Around the World? Around the World!

Global Electronica between Exploitation of Difference and Cultural Democratization

Christian Höller


The return of the local: One of the most interesting and paradoxical aspects of recent electronic culture is that it seems to play a part in producing new forms of local reference, or even local »anchoring.« This seems paradoxical because techno and its now rampant subgenres were at first associated with a specific lack of location: driven by the spirit of a utopian breaking-down of borders or the forward-looking surmounting of material limits in the here and now, this music was sustained from the start by an ominous global consciousness.
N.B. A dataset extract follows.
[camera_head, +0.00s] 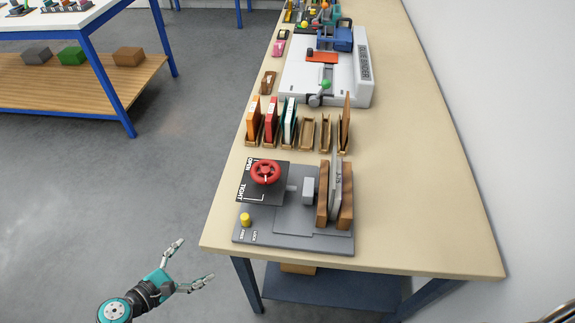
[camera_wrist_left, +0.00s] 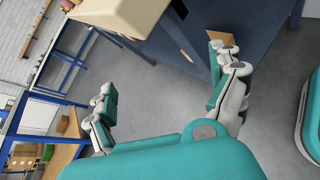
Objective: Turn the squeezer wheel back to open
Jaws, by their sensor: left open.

This consciousness could be coded in a manner that was esoteric (in the form of a holistic world spirit), romantically inclusive (as a rejection of all ideas of exclusion) or simply pragmatic (as an accompanying sound to the unstoppable process of globalization). Today, however, geographic ties can be observed in many places, even if only as attributions of certain »sound signatures« (Detroit techno, Cologne minimal, Berlin dub, etc.). Such »localizations« also seem paradoxical because technical conditions of production have long been at a stage of mobility that makes locational ties seem anachronistic. The fact that sound software is increasingly available and user-friendly and that the infrastructural transfer of pieces of music via the internet has become easier indicates that the connection of certain sounds with specific locations has more to do with image marketing or the marketable aura of so-called »cool places« than with the logistical necessity of producing in one particular place. And because the most modern form of music production (DJs, Laptop users) and reception (ravers, clubgoers) is normally more a matter of ticking off places on an imaginary map of the world on a whirlwind tour than of developing lasting ties, the idea of electronic culture being bound to a particular location, or of its possessing any particular local exclusivity, seems altogether rather far-fetched.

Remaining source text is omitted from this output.